Stored records

<<<<

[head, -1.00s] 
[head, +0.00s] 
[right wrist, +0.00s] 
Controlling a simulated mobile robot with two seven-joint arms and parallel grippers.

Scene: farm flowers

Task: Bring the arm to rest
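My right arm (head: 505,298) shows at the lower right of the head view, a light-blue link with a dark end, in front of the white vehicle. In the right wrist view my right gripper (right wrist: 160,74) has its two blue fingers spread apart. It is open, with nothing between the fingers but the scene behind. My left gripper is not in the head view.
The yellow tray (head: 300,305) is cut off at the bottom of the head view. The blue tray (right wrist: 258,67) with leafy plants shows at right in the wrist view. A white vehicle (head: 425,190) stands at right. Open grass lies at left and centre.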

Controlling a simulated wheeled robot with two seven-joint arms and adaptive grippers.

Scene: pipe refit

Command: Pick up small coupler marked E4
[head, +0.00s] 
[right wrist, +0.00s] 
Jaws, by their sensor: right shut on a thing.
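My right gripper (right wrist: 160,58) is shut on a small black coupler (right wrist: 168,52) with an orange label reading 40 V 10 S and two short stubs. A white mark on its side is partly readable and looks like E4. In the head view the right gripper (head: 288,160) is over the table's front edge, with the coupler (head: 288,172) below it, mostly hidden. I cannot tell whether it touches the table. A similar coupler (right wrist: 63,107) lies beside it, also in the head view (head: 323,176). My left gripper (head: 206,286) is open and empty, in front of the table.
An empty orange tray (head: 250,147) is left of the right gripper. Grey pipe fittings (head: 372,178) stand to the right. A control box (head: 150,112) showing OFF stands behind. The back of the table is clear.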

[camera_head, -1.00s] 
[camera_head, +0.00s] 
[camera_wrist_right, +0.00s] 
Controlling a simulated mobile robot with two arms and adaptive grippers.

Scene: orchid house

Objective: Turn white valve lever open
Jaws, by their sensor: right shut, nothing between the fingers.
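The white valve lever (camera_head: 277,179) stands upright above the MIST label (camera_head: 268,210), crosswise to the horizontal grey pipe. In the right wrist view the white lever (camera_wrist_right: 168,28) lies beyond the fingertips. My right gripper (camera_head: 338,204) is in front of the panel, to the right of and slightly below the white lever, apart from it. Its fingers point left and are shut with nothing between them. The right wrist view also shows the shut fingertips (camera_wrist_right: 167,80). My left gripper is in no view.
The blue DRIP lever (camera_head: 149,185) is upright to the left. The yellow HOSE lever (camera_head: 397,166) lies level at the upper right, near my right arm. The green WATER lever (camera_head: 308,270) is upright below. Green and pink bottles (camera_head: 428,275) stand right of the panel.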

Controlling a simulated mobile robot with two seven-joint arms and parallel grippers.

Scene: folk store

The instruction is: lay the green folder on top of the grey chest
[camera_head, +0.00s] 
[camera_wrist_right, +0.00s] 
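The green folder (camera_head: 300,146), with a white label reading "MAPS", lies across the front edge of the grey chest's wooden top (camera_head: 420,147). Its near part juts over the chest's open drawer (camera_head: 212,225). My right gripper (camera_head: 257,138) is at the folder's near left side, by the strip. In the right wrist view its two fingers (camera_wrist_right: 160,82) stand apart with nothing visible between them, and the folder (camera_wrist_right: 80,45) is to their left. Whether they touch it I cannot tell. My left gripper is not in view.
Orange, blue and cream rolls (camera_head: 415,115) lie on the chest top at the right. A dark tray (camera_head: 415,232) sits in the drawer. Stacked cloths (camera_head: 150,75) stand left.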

>>>>

Aim of the task =>
Produce an exact copy of all the records.

Result =>
[head, -1.00s] 
[head, +0.00s] 
[right wrist, +0.00s] 
Controlling a simulated mobile robot with two seven-joint arms and parallel grippers.

Scene: farm flowers

Task: Bring the arm to rest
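My right arm (head: 505,298) shows at the lower right of the head view, a light-blue link with a dark end, in front of the white vehicle. In the right wrist view my right gripper (right wrist: 160,74) has its two blue fingers spread apart. It is open, with nothing between the fingers but the scene behind. My left gripper is not in the head view.
The yellow tray (head: 300,305) is cut off at the bottom of the head view. The blue tray (right wrist: 258,67) with leafy plants shows at right in the wrist view. A white vehicle (head: 425,190) stands at right. Open grass lies at left and centre.

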Controlling a simulated wheeled robot with two seven-joint arms and adaptive grippers.

Scene: pipe refit

Command: Pick up small coupler marked E4
[head, +0.00s] 
[right wrist, +0.00s] 
Jaws, by their sensor: right shut on a thing.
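My right gripper (right wrist: 160,58) is shut on a small black coupler (right wrist: 168,52) with an orange label reading 40 V 10 S and two short stubs. A white mark on its side is partly readable and looks like E4. In the head view the right gripper (head: 288,160) is over the table's front edge, with the coupler (head: 288,172) below it, mostly hidden. I cannot tell whether it touches the table. A similar coupler (right wrist: 63,107) lies beside it, also in the head view (head: 323,176). My left gripper (head: 206,286) is open and empty, in front of the table.
An empty orange tray (head: 250,147) is left of the right gripper. Grey pipe fittings (head: 372,178) stand to the right. A control box (head: 150,112) showing OFF stands behind. The back of the table is clear.

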[camera_head, -1.00s] 
[camera_head, +0.00s] 
[camera_wrist_right, +0.00s] 
Controlling a simulated mobile robot with two arms and adaptive grippers.

Scene: orchid house

Objective: Turn white valve lever open
Jaws, by their sensor: right shut, nothing between the fingers.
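The white valve lever (camera_head: 277,179) stands upright above the MIST label (camera_head: 268,210), crosswise to the horizontal grey pipe. In the right wrist view the white lever (camera_wrist_right: 168,28) lies beyond the fingertips. My right gripper (camera_head: 338,204) is in front of the panel, to the right of and slightly below the white lever, apart from it. Its fingers point left and are shut with nothing between them. The right wrist view also shows the shut fingertips (camera_wrist_right: 167,80). My left gripper is in no view.
The blue DRIP lever (camera_head: 149,185) is upright to the left. The yellow HOSE lever (camera_head: 397,166) lies level at the upper right, near my right arm. The green WATER lever (camera_head: 308,270) is upright below. Green and pink bottles (camera_head: 428,275) stand right of the panel.

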Controlling a simulated mobile robot with two seven-joint arms and parallel grippers.

Scene: folk store

The instruction is: lay the green folder on top of the grey chest
[camera_head, +0.00s] 
[camera_wrist_right, +0.00s] 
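The green folder (camera_head: 300,146), with a white label reading "MAPS", lies across the front edge of the grey chest's wooden top (camera_head: 420,147). Its near part juts over the chest's open drawer (camera_head: 212,225). My right gripper (camera_head: 257,138) is at the folder's near left side, by the strip. In the right wrist view its two fingers (camera_wrist_right: 160,82) stand apart with nothing visible between them, and the folder (camera_wrist_right: 80,45) is to their left. Whether they touch it I cannot tell. My left gripper is not in view.
Orange, blue and cream rolls (camera_head: 415,115) lie on the chest top at the right. A dark tray (camera_head: 415,232) sits in the drawer. Stacked cloths (camera_head: 150,75) stand left.

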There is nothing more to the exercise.